Intuitions can be shaped. array.at(index) has enough potential to enter the basic fundamental Swift toolkit that everybody learns quickly. The official documentation will of course talk about it, since it is so fundamental. All online Swift newbie tutorials will talk about it as well. It will get voted as the best answer about all "index out of bounds" errors on StackOverflow. Etc.

Karl · March 13, 2018, 8:42am

Obj-C even has this "amazing" behaviour where you can send messages to NULL with no crash.

As for this: I don't think it replaces subscripting, but I can see it being helpful in some particular situations:

if array.count >= 3 {
  let value = array[2]
}

// will become

if let value = array.element(at: 2) {
 ...
}

and

let value: String?
if array.count >= 3 {
 value = array[2] 
} else { 
 value = nil 
}

// will become

let value = array.element(at: 2)

Some more thoughts:

I think it should be a function, not a subscript
If it was a subscript, I would prefer unchecked rather than checked. The latter implies something better than a regular subscript. Really, we're saying that the Index is unchecked, so I think it's a better parameter label.
I like the name element(at:) because it mirrors the name of the Collection.Element associated type. I don't we need to say unchecked for a function.

DevAndArtist · March 13, 2018, 8:58am

The only issue I personally have with all these different getters is the inconsistency across all our Sequence / Collection types. In some we can always assume that the value can be nil and in other the program will crash due to out of bounds issue. I understand that this is more or less a philosophical issue, but still (sigh). I really would wish that we had a consistent checked / unchecked access across all of those types, but that ship has sailed long time ago.
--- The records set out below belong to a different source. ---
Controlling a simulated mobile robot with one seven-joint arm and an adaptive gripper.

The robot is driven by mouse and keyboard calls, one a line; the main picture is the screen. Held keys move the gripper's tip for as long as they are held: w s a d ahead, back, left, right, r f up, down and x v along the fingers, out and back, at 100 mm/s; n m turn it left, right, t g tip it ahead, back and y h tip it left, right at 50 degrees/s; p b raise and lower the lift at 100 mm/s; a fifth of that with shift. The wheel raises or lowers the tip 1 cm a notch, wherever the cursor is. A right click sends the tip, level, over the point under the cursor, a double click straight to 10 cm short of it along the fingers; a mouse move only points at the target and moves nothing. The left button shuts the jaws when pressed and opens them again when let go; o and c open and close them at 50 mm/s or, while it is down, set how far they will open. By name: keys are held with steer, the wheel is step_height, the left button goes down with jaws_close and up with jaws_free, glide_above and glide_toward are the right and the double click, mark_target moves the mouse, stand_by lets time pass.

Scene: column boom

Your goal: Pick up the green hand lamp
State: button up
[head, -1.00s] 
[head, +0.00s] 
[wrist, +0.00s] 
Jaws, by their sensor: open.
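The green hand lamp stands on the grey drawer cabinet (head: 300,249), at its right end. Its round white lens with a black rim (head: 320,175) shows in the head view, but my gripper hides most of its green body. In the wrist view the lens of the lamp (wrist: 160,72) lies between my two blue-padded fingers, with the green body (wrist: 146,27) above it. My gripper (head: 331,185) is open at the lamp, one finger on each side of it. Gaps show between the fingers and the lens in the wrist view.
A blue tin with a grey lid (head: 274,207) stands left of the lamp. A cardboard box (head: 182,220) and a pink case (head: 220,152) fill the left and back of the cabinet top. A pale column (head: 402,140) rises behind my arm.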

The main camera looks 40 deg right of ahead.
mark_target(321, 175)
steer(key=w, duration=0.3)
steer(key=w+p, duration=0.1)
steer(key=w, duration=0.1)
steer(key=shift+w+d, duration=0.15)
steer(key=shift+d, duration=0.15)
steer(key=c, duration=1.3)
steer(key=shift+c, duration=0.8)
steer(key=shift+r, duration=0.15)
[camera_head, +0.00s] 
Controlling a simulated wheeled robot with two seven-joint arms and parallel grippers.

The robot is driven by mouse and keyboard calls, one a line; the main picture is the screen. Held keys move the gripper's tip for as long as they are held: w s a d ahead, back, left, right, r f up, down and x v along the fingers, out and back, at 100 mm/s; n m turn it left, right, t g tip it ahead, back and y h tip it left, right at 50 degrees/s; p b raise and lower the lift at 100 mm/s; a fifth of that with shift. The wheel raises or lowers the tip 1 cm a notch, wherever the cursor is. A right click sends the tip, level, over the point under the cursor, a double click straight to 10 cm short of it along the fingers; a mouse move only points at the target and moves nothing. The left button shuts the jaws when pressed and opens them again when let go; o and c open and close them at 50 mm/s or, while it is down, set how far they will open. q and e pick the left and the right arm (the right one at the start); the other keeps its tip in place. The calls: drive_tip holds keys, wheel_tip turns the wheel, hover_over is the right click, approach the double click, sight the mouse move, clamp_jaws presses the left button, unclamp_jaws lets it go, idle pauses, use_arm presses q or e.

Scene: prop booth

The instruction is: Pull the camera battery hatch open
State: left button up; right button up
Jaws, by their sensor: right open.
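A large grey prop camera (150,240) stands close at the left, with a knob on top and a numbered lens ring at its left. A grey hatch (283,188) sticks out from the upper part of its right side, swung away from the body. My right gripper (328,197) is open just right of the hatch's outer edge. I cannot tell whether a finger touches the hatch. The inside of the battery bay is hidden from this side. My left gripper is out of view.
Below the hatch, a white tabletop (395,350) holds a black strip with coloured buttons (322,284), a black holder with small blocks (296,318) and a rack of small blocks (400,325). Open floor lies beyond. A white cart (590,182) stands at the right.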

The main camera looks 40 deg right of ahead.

Alexey · March 13, 2018, 9:48am

Yes, possibly we will have NSOrderedSet Swift equivalent in future.

But just checks for out of bounds is not first-class necessity as I see. It is useful though.
As Erica_Sadun told us we should find sufficient list of motivating scenarios. I think new features should evolve Swift code but not just add one more function that everyone can write in a couple of minutes.